* **Written task**
Pull every line of the entries that has the word "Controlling".

Records of robot episodes
=======

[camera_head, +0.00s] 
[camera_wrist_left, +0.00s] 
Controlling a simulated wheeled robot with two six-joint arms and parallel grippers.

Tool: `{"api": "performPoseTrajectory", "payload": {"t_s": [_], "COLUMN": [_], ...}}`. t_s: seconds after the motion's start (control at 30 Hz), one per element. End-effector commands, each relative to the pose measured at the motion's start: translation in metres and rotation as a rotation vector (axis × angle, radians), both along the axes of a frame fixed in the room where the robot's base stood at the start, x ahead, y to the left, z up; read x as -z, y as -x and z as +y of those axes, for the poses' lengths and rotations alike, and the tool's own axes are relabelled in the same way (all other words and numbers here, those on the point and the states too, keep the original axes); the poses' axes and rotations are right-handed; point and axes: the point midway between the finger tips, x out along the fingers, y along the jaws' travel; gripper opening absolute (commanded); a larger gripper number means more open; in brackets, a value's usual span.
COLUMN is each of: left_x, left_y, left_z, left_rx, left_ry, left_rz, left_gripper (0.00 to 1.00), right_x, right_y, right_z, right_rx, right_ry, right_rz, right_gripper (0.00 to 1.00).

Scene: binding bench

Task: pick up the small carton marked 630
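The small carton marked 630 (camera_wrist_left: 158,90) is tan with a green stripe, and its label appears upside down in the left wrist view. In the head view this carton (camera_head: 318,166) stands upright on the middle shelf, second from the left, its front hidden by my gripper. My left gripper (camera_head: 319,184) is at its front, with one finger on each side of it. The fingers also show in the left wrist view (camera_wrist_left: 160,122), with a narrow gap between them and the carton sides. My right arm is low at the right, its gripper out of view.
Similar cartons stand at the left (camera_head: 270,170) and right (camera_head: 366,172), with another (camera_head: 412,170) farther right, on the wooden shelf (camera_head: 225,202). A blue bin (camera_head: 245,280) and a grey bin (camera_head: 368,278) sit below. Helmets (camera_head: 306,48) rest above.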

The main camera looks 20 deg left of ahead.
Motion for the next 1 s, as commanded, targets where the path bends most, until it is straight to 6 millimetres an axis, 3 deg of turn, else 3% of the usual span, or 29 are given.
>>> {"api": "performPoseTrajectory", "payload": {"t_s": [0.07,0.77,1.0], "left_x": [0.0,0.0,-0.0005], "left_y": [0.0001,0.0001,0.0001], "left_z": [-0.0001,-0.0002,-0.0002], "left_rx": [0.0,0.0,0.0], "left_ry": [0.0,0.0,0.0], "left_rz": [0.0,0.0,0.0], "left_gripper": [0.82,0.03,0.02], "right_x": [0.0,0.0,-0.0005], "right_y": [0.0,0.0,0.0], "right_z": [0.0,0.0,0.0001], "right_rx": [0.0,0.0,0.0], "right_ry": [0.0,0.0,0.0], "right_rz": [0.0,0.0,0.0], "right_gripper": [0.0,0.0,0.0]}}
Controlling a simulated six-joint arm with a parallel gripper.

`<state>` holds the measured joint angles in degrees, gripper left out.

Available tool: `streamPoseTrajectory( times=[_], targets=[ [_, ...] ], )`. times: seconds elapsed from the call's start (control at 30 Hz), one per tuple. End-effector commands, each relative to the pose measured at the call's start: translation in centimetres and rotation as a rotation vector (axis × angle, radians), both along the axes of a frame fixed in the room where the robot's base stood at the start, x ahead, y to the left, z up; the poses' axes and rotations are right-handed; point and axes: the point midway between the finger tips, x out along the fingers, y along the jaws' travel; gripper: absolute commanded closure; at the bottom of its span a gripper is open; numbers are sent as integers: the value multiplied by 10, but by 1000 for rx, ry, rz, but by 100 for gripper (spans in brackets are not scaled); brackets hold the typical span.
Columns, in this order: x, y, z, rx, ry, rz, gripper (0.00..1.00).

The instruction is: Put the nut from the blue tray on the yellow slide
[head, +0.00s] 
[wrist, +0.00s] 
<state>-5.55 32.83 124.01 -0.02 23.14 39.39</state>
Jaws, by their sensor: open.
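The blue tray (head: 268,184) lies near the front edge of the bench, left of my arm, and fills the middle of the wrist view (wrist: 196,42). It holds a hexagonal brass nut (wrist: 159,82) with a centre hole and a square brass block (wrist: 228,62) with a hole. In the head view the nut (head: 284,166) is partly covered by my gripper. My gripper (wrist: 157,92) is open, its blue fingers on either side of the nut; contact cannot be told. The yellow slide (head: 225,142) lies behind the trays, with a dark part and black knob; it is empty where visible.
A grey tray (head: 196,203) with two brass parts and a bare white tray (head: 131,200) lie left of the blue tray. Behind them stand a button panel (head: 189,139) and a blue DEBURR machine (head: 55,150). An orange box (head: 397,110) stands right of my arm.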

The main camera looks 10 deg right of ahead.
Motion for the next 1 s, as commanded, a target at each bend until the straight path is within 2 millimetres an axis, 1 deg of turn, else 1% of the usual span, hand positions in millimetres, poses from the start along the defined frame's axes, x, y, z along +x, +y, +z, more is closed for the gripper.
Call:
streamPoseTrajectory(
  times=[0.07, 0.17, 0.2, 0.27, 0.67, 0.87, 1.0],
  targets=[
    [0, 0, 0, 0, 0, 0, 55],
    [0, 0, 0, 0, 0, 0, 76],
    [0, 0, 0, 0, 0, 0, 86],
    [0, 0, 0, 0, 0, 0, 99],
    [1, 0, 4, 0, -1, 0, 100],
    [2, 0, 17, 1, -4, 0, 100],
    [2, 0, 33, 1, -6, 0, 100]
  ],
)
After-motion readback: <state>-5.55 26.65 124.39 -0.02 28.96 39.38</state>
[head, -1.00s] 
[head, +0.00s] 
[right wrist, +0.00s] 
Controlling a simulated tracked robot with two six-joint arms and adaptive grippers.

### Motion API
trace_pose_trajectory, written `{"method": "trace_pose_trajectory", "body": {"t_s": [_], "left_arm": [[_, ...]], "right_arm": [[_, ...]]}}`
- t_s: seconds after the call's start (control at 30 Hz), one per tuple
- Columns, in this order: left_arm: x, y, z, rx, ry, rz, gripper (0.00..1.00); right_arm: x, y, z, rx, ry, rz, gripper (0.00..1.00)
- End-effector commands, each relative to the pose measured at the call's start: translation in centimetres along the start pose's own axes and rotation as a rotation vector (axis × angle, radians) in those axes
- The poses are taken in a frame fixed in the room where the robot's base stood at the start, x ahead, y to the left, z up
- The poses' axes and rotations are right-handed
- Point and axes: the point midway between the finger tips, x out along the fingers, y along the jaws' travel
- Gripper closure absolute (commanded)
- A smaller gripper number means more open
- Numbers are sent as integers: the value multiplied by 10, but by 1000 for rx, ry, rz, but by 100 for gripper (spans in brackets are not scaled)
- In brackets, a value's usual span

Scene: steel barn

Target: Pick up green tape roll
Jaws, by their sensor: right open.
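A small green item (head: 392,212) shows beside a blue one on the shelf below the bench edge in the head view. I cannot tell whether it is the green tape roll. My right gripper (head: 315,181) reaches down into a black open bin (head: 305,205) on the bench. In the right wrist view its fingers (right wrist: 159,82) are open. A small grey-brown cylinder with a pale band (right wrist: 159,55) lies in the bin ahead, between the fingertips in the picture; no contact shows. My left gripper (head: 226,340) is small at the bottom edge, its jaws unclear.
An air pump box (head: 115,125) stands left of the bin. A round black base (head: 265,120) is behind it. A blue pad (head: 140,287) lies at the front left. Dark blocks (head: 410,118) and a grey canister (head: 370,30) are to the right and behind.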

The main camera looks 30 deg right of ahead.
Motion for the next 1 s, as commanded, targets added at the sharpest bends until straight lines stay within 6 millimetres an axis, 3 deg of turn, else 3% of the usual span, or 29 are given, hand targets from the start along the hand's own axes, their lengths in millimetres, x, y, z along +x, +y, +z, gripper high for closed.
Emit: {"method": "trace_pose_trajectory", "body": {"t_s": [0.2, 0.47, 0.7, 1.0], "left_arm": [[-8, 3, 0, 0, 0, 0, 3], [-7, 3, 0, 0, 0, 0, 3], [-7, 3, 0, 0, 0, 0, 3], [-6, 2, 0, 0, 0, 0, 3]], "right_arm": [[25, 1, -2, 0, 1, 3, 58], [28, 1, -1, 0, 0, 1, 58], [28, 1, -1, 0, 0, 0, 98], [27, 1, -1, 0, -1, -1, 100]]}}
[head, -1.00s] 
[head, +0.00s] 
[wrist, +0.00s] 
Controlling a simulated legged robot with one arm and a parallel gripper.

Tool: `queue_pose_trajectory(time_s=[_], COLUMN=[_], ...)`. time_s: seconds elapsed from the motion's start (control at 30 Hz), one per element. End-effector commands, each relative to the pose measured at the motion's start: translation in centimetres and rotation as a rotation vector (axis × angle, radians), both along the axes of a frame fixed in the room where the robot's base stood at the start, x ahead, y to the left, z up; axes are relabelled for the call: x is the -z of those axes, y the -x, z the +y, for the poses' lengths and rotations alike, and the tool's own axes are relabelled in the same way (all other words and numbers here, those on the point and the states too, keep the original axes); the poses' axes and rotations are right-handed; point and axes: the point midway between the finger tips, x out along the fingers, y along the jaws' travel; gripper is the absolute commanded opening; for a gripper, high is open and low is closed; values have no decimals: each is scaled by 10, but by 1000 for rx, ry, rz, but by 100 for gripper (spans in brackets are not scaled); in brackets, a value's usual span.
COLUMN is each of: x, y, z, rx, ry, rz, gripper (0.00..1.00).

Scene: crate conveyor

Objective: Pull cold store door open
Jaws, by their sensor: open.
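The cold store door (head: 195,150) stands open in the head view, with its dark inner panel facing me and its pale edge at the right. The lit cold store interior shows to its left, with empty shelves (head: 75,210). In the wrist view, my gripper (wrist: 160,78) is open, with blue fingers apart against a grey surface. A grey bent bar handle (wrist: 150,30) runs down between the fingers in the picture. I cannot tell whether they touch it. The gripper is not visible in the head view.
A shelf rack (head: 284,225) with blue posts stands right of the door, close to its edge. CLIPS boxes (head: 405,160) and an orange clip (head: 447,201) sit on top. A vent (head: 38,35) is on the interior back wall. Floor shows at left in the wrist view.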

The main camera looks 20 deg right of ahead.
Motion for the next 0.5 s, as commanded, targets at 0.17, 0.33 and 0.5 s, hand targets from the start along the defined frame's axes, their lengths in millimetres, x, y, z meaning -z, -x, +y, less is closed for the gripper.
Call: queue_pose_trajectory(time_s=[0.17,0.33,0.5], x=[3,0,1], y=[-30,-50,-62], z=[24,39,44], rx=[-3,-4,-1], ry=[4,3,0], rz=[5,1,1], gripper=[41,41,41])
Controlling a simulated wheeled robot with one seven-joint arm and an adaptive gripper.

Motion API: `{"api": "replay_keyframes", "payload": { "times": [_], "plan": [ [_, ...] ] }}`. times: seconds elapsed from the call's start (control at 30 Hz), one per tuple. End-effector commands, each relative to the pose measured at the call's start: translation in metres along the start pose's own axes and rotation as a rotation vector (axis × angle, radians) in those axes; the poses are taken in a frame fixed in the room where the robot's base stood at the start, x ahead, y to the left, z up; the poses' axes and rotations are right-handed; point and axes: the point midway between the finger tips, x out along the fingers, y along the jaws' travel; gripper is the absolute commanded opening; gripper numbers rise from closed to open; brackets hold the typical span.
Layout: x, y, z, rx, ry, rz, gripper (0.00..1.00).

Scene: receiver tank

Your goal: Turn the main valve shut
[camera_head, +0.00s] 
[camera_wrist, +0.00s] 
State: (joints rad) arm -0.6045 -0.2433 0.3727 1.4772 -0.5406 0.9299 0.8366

=======

* **Written reply**
Controlling a simulated wheeled robot with two six-joint arms and parallel grippers.
Controlling a simulated six-joint arm with a parallel gripper.
Controlling a simulated tracked robot with two six-joint arms and adaptive grippers.
Controlling a simulated legged robot with one arm and a parallel gripper.
Controlling a simulated wheeled robot with one seven-joint arm and an adaptive gripper.

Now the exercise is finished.